Incomplete integration during transitions often leads to invoicing issues. For example, if many payable invoices are not correctly coded, this can cause delays in VAT deductions. Additionally, if a legacy system is only partially integrated with the new model, it may result in the issuance of incorrect sales invoices, leading to customer disputes, inaccurate tax reporting, and missed compliance obligations.
Using a Classic Principal Structure to Optimize Profits in Low-Tax Jurisdictions
Will employing a classic principal structure in the new entity help maximize profits in low-tax jurisdictions? If so, one entity would hold the title to the inventory across various locations, necessitating VAT registration in each jurisdiction where the inventory is stored. Addressing indirect tax issues during the design phase is crucial to ensuring the effective implementation of indirect tax planning, as any changes can significantly impact current processes, controls, and their overall effectiveness.
Effective tax planning is enhanced when the business model assigns profit drivers—such as value-added functions and associated risks—to low-tax jurisdictions.
Managing the Impact of Business Transactions
Changes in the business model, such as adopting a centralized operating structure, often lead to an increase in transactions and indirect tax obligations across multiple jurisdictions.
It is vital to ensure that the new operating model is not only implemented correctly from a corporate income tax perspective but is also aligned with indirect tax requirements. This alignment supports the business across various areas, including compliance, finance and accounting, legal, IT systems, and regulatory matters. Collaborative engagement with these work streams is essential during the design process.
Risks Associated with Changing a Business Model
Modifying a business model can introduce various risks, including VAT risks and commercial challenges. Potential issues may arise in logistics, such as customs delays that hinder the clearance of goods in certain countries, difficulties in importing products, and shipment delays. Such disruptions can adversely affect daily operations, leading to invoicing errors that necessitate the re-issuance of invoices and delays in cash collections. Misclassified transactions can complicate VAT compliance, resulting in payment and reporting errors that may incur penalties.
Common root causes of these challenges include failing to register for VAT or a lack of coordination between procurement teams and suppliers responsible for importation.

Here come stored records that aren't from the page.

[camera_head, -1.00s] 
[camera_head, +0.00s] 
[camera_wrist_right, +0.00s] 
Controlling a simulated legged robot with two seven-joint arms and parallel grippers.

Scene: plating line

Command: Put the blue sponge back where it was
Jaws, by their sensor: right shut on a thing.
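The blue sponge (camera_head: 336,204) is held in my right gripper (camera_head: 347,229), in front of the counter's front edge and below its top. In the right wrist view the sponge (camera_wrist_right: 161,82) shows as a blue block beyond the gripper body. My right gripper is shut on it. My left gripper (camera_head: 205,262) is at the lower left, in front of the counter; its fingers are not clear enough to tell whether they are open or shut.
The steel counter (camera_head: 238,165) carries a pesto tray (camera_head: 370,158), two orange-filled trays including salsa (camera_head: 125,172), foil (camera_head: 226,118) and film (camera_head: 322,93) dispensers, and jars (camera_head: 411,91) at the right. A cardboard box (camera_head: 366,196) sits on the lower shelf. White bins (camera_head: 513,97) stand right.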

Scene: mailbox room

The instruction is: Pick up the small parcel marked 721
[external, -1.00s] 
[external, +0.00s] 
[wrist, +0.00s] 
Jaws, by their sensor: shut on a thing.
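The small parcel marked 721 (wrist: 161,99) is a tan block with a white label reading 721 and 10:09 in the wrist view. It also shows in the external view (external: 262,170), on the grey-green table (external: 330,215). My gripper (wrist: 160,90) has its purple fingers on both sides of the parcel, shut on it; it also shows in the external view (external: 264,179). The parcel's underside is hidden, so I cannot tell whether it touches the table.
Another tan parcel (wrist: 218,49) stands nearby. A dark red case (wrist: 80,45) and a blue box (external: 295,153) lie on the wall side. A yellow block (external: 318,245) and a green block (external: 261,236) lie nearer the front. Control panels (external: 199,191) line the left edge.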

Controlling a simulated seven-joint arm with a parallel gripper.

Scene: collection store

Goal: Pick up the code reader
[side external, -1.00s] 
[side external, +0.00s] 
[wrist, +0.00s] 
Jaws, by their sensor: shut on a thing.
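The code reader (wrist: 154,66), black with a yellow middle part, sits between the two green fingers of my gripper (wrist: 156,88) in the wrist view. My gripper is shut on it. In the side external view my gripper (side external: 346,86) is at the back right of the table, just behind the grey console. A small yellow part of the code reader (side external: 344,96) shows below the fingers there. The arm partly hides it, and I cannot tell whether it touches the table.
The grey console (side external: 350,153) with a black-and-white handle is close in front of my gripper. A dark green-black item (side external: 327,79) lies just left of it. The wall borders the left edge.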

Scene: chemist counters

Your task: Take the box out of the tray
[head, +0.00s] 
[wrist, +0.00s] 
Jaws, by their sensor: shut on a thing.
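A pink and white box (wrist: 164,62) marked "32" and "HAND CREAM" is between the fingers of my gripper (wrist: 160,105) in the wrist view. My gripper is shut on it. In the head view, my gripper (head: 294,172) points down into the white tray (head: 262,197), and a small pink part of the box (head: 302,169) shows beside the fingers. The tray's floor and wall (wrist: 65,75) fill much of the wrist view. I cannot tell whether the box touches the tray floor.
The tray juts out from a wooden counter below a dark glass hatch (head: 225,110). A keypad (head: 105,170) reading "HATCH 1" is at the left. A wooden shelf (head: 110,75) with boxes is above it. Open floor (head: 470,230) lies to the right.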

These issues can also damage the company's reputation, as stakeholders—including customers, suppliers, external auditors, senior management, tax authorities, and shareholders—are affected when problems arise.
Adapt to change in time
Determine the impact of such changes on the company's supply chain and/or location of its tax functions. This could result in new set-up of ERP system and invoicing, new contracts, pricing procedures, processes and controls. Critical success factors are:
- Senior management support for change: 'Tax model should be based on business case and not vice versa'
- Existence of a solid and compelling integrated business case for the structure
- Sound, structured and proven design and implementation process driven by rigorous Project Management
- Complete understanding of the facts, objectives, transaction flows, business process and legal structure
- Early focus on integration with IT systems and operations
- Early buy-in to the “transformation” by management and those groups affected ('Change Management')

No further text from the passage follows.